Profile picture

Reading External Data

Last updated: May 14th, 20192019-05-14Project preview

rmotr


Reading external data

Pandas can easily read data stored in different file formats like CSV, JSON, XML or even Excel. Parsing always involves specifying the correct structure, encoding and other details.

We'll read different type of data including:

  • CSV files (.csv)
  • Raw text files (.txt)
  • JSON data from a file and from an API
  • Data from a SQL query (read from database)
  • Data returned from APIs (see this post)

purple-divider

Hands on!

In [ ]:
import numpy as np
import pandas as pd
import matplotlib.pyplot as plt

%matplotlib inline

 Read CSV files

The read_csv method reads CSV files and accepts many parameters.

In [ ]:
df = pd.read_csv('data/btc-market-price.csv')
In [ ]:
df.head()

The CSV file we're reading has only two columns: timestamp and price. It doesn't have a header, it contains whitespaces and has values separated by commas. Pandas automatically assigned the first row of data as headers, which is incorrect.

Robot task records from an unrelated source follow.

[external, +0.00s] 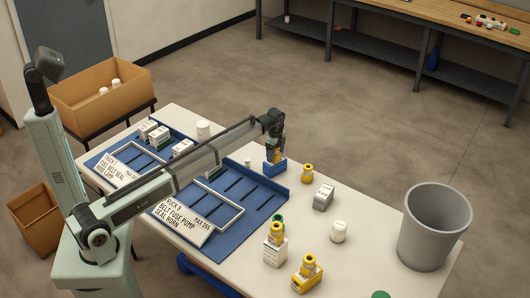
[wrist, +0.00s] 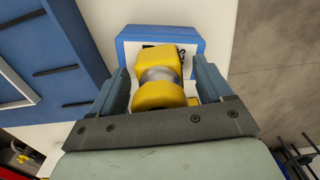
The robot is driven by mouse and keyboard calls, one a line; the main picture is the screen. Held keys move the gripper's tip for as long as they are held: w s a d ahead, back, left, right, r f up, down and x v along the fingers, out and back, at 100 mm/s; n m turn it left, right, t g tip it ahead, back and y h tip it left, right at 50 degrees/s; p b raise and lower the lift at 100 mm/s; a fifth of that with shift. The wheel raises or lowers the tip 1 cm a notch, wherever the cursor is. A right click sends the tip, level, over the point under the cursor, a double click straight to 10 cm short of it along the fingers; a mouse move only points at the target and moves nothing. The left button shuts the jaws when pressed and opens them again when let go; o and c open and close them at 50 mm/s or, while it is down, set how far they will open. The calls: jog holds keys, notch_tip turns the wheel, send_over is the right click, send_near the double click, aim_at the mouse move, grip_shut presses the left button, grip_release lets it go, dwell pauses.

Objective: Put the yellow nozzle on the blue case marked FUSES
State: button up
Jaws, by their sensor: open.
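The blue case (external: 272,168) stands on the table just below my gripper (external: 276,152), at the far edge of the blue tray. In the wrist view the blue case (wrist: 192,30) shows a white label with dark lettering, mostly covered. The yellow nozzle (wrist: 157,93), with a grey metal band, is between the fingers of my gripper (wrist: 162,68). The fingers are open, one on each side of it. The nozzle overlaps the case's label in that view; its underside is hidden, so I cannot tell whether it rests on the case.
Another yellow fitting (external: 307,172), a grey box (external: 323,197) and a white jar (external: 338,232) stand to the right. More yellow fittings sit on a white box (external: 274,251) and a yellow box (external: 306,275) in front. A grey bin (external: 433,230) stands at the right.

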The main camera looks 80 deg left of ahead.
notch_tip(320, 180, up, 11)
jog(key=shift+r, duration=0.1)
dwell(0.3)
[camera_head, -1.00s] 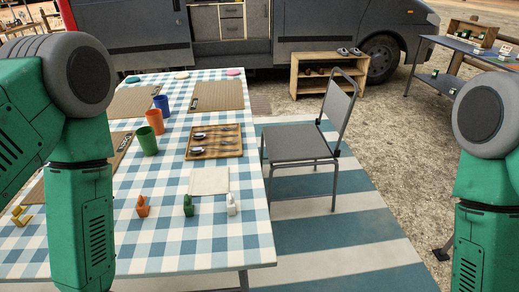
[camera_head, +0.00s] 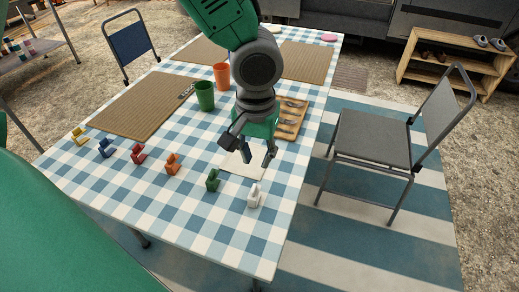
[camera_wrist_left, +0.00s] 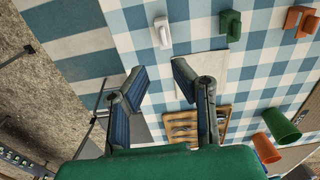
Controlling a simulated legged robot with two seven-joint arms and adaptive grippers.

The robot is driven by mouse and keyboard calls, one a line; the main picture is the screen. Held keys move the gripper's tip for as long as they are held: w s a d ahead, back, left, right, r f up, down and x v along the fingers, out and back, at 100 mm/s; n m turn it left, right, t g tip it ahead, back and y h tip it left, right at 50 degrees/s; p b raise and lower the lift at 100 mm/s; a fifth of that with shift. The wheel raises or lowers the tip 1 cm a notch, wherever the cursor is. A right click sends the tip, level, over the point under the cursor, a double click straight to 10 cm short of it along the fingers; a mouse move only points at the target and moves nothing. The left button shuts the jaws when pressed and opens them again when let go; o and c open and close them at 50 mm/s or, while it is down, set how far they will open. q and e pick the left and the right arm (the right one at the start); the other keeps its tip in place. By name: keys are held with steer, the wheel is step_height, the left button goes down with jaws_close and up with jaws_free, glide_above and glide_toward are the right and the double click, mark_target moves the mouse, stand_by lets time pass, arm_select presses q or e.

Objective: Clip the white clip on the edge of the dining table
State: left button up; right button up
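The white clip (camera_head: 254,196) stands on the checked cloth of the dining table (camera_head: 215,235), near its right edge. It also shows in the left wrist view (camera_wrist_left: 162,33), ahead of the fingers. My left gripper (camera_head: 257,160) is open and empty above the pale napkin, just behind the white clip in the head view. In the left wrist view the open fingers (camera_wrist_left: 160,85) show a clear gap between them, partly over the table edge. My right gripper is not in view.
Green (camera_head: 212,180), orange (camera_head: 172,163), red (camera_head: 138,153), blue (camera_head: 105,147) and yellow clips (camera_head: 79,136) stand in a row left of the white one. A cutlery tray (camera_head: 292,120), green cup (camera_head: 205,96) and orange cup (camera_head: 222,75) stand behind. A chair (camera_head: 375,138) is at the right.

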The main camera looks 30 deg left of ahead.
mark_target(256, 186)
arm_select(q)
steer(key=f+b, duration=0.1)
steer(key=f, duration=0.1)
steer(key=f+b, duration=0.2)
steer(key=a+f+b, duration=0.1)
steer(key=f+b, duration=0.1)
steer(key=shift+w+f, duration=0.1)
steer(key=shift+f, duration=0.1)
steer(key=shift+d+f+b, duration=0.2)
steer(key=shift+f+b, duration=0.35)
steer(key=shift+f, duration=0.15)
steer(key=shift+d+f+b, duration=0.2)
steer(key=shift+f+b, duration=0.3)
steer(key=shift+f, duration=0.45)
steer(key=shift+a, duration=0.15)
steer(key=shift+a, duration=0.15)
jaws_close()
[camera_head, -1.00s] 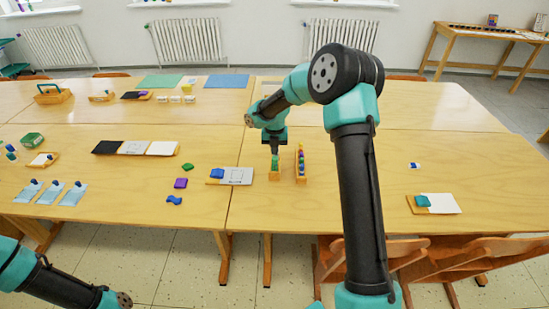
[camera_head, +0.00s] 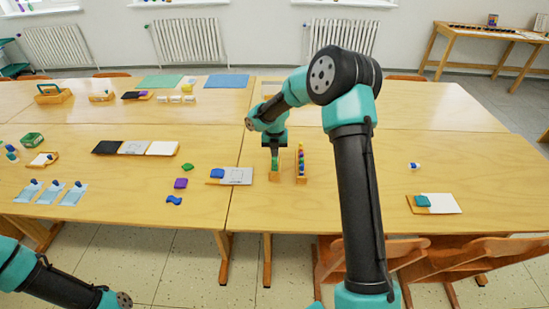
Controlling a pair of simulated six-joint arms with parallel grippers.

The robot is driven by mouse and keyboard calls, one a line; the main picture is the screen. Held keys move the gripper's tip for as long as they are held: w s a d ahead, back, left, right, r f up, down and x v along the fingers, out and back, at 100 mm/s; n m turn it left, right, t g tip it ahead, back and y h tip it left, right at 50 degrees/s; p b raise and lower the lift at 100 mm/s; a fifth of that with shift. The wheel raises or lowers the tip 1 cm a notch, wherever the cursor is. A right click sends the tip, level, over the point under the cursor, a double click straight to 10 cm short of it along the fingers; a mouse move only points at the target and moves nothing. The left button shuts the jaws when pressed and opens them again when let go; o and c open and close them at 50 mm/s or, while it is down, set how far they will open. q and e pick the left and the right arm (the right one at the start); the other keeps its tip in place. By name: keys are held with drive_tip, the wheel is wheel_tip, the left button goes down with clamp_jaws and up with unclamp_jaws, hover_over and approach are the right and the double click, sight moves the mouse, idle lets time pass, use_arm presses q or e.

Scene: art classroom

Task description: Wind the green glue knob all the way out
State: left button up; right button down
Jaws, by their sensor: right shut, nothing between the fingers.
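A green glue piece (camera_head: 275,165) stands in a small wooden holder (camera_head: 275,178) near the middle of the table. My right gripper (camera_head: 275,153) points down directly above it, shut, with nothing visible between its fingers. At this size I cannot tell whether the fingertips touch the knob, or how far the knob is wound. My left arm shows only at the bottom left corner, and its gripper is not in view.
A wooden rack (camera_head: 301,178) with several coloured pieces stands close to the right of the holder. A white board with a blue piece (camera_head: 236,176) lies just left. A small white and blue item (camera_head: 415,166) sits farther right.

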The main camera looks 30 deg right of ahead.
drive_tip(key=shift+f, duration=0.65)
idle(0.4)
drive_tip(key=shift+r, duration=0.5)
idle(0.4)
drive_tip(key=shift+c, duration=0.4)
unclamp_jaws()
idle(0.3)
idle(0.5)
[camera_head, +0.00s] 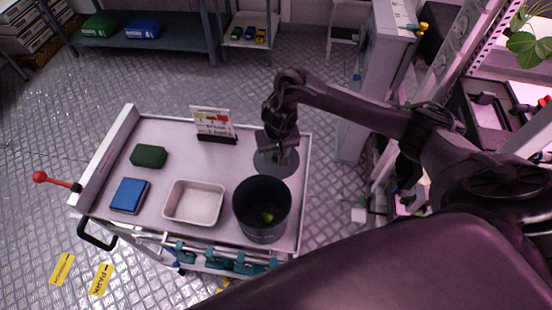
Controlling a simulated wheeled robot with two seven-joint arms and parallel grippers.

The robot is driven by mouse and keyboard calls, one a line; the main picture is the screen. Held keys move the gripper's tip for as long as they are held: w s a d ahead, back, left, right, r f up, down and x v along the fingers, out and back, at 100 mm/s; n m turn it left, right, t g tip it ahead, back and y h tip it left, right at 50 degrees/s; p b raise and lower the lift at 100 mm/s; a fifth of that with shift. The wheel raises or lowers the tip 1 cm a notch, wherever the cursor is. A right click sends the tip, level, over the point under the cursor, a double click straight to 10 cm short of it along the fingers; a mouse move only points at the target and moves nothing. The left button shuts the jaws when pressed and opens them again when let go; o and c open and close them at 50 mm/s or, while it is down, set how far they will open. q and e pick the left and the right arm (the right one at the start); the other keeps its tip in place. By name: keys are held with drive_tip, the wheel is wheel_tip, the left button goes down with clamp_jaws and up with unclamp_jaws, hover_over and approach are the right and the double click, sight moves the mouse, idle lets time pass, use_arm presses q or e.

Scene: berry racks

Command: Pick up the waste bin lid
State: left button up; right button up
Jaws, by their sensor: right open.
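The waste bin lid (288,167) is a flat dark grey disc. It lies on the cart top, behind the waste bin. I cannot tell whether the fingertips touch the lid. My left gripper is not in view.
The cart top (185,168) also holds a white tray (194,203), a blue box (129,195), a dark green box (149,156) and a sign card (214,123) standing left of my right gripper. A grey cabinet (372,90) stands behind my right arm.

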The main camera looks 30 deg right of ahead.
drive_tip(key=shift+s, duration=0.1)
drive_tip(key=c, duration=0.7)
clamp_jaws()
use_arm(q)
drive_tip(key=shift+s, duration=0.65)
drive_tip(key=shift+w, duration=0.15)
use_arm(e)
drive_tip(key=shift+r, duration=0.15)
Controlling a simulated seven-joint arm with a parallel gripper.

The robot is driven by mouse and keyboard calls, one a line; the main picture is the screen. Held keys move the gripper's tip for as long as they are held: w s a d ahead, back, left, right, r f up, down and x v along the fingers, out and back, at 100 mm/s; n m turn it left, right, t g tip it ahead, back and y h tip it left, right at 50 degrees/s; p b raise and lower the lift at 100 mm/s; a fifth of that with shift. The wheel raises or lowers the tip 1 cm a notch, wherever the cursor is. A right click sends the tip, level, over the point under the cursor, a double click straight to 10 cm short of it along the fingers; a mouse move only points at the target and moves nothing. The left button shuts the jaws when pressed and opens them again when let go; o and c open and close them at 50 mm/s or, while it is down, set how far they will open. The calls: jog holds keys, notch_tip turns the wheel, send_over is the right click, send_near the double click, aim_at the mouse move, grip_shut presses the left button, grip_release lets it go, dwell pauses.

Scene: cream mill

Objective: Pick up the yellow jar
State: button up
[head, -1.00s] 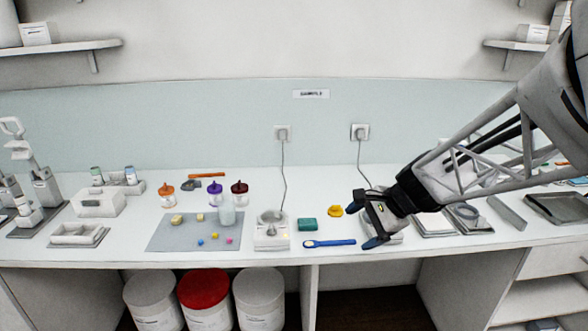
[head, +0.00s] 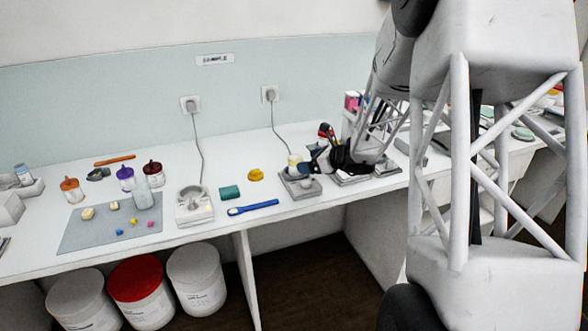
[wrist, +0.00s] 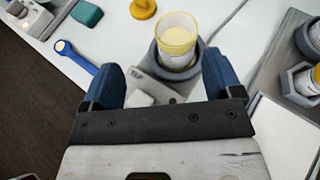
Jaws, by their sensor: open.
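The yellow jar (wrist: 178,42) has a clear yellowish upper part and a pale label. It stands upright in a dark grey round holder on a light grey device (wrist: 152,88). In the head view the jar (head: 294,161) shows just left of my gripper (head: 312,160). In the wrist view my gripper (wrist: 172,78) is open, with one blue finger on each side in the picture and the jar just beyond the gap. Nothing is held. I cannot tell whether a finger touches the holder.
A yellow knob-like piece (head: 255,174), a teal block (head: 230,192) and a blue spoon-like tool (head: 253,207) lie to the left. A black-and-red tool (head: 327,132) stands behind the gripper. More dark round holders (wrist: 304,82) are at the right in the wrist view.

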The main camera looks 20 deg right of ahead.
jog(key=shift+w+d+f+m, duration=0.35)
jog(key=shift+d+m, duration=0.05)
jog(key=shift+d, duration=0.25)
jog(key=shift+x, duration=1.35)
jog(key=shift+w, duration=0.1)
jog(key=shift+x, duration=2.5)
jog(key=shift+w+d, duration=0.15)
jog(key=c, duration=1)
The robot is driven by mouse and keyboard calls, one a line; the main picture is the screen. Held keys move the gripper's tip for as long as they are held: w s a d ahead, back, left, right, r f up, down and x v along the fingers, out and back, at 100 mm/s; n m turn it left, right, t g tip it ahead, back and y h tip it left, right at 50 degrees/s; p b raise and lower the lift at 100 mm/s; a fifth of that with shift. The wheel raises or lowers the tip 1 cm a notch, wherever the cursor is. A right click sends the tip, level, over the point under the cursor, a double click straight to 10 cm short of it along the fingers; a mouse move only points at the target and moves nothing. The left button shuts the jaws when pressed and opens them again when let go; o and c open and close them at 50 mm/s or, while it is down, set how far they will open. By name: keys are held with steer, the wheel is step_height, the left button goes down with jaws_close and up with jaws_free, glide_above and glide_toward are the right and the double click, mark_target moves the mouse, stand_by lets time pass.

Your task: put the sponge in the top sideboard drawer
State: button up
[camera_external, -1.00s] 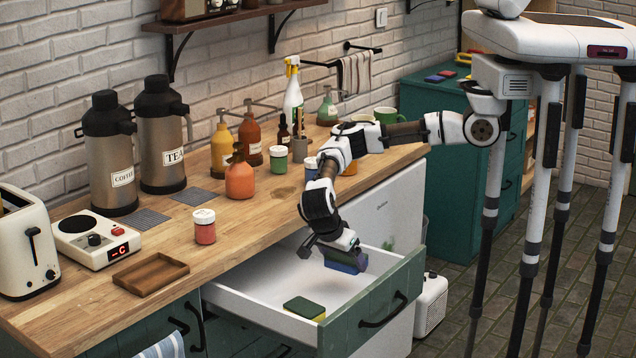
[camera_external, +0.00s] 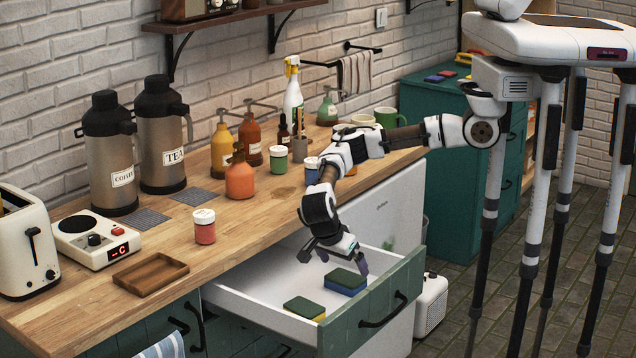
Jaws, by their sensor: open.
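A sponge with a dark green top and blue body (camera_external: 345,282) lies in the pulled-out drawer (camera_external: 243,296), toward its far right side. A second sponge, green on top and yellow below (camera_external: 304,308), lies in the same drawer near the front panel. My gripper (camera_external: 334,262) is open just above and behind the blue sponge, with its fingers apart and nothing between them. The drawer is white inside with a green front and a black handle (camera_external: 383,311).
A green cabinet (camera_external: 443,150) stands at the back right. The drawer's left part is clear.

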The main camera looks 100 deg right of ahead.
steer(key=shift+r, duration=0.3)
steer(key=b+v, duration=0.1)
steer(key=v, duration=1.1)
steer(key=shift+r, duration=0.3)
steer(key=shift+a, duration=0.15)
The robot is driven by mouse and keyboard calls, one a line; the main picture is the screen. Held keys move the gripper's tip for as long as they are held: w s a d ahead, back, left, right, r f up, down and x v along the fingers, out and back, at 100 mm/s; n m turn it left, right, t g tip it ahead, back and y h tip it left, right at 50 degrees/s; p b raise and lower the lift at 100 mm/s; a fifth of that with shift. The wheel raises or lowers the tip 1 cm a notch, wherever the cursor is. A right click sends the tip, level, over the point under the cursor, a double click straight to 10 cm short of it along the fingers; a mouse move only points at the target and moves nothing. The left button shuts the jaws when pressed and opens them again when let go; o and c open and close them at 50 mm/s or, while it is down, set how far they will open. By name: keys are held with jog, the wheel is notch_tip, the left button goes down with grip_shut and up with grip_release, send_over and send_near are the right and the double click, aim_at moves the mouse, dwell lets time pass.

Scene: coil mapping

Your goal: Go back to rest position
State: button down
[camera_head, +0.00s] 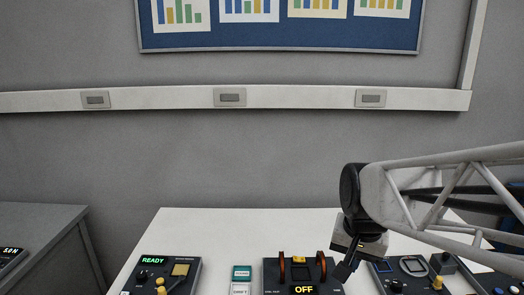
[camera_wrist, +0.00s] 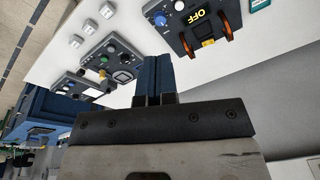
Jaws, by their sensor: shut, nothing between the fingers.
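My gripper (camera_head: 345,270) hangs at the end of my arm, above the right part of the white table (camera_head: 210,222). Its two fingers are together with nothing between them. In the wrist view my gripper (camera_wrist: 153,62) shows as two dark blue fingers side by side. A control box with an OFF display (camera_head: 302,289) and orange-brown levers stands just left of the fingertips. It also shows in the wrist view (camera_wrist: 190,40). I cannot tell the exact height of the fingertips over the table.
Small green and white blocks (camera_head: 241,272) sit between the boxes. More control boxes (camera_head: 412,266) lie under my arm at right. A grey desk (camera_head: 40,225) is far left.

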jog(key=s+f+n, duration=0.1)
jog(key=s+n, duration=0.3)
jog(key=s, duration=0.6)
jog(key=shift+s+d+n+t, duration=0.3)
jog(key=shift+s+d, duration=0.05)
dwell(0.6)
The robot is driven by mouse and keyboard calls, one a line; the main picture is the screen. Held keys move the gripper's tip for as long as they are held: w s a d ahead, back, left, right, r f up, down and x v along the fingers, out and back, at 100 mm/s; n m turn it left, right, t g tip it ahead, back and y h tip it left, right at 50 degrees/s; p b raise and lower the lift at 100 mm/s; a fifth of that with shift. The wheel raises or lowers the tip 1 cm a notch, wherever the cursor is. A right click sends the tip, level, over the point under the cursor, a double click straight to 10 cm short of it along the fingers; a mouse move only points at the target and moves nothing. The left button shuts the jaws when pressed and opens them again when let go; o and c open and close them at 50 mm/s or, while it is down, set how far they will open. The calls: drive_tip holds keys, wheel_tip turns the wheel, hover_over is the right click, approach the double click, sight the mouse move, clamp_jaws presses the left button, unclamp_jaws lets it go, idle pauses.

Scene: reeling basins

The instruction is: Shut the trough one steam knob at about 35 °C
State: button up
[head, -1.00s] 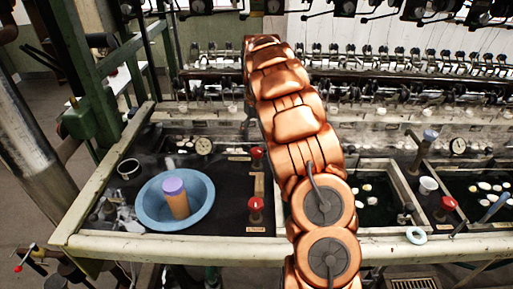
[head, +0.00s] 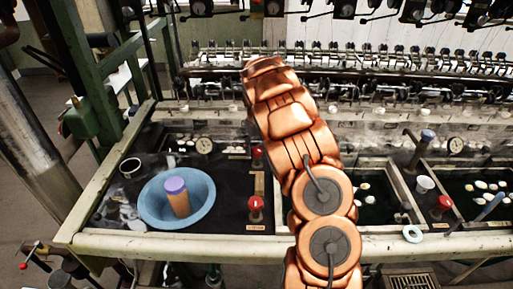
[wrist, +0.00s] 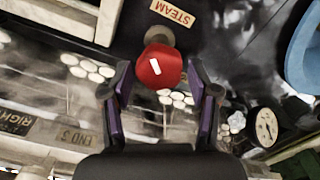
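A red knob (wrist: 160,66) with a white mark lies between my fingertips in the wrist view, beside a STEAM label (wrist: 172,12). My gripper (wrist: 160,88) is open, with a finger on each side of the knob and visible gaps. In the head view my arm hides the gripper. The left trough has a rear red knob (head: 257,153), close to my arm, and a front red knob (head: 255,203); the wrist view's knob appears to be the rear one. A round dial (head: 204,146) stands behind the basin; it also shows in the wrist view (wrist: 266,127), its reading too small to tell.
A blue basin (head: 153,208) holding a purple-topped cylinder (head: 177,190) sits on the left trough. A dark cup (head: 130,167) stands behind it. The right trough has another red knob (head: 445,203), a second dial (head: 456,145) and a pale ring (head: 412,234). Reeling machinery runs along the back.

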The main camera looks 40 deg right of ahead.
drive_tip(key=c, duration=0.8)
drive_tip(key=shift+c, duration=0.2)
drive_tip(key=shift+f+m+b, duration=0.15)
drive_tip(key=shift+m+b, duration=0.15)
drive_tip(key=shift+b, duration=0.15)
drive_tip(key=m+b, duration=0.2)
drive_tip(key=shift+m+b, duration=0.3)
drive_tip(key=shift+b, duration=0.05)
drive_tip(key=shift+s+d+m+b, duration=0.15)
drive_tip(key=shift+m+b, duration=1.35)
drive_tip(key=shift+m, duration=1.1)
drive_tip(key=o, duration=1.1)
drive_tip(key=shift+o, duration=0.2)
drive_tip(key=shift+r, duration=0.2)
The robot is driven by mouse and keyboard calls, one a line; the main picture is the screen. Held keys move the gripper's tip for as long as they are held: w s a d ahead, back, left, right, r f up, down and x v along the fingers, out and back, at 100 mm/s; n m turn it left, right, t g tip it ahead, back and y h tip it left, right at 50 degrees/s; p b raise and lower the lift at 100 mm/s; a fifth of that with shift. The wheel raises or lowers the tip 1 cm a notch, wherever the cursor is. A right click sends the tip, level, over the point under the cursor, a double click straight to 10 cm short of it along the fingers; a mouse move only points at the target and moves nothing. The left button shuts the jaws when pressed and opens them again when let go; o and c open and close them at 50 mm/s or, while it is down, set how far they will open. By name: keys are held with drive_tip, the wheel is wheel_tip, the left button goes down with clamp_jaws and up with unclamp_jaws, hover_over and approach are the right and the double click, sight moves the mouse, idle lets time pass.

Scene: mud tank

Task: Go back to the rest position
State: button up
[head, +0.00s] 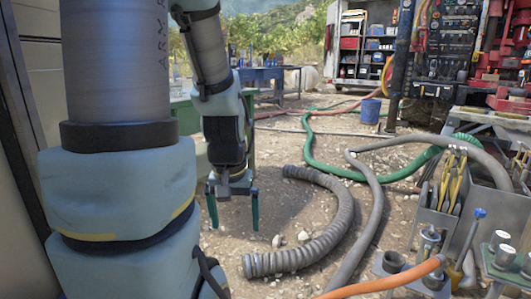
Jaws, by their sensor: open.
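My gripper (233,207) hangs from my arm left of the middle of the head view. Its two green fingers point down and stand apart, with nothing between them. It is above bare, stony ground, apart from the hoses. My arm covers much of the left side of the view, so what lies behind it is hidden.
A ribbed grey hose (338,222) lies on the ground right of my gripper. A green hose (322,166) and an orange hose (385,286) run nearby. A metal tool holder (434,226) with pliers stands at right.

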We can overwrite this behavior with the header parameter.

Also we can define a na_values parameter with the values we want to be recognized as NA/NaN. In this case empty strings '' will be recognized as null values.

In [ ]:
df = pd.read_csv('data/btc-market-price.csv',
                 header=None,
                 na_values=[''])
In [ ]:
df.head()

Custom data separators

Default separator will be , (comma), but any separator can be defined using the sep parameter.

  • sep=';': will be used if our data is separated by ; (semicolon).
  • sep='\t': will be used if our data has tabular separated values (TSV).

 Custom data encoding

Custom encoding can be defined while reading data with the encoding parameter.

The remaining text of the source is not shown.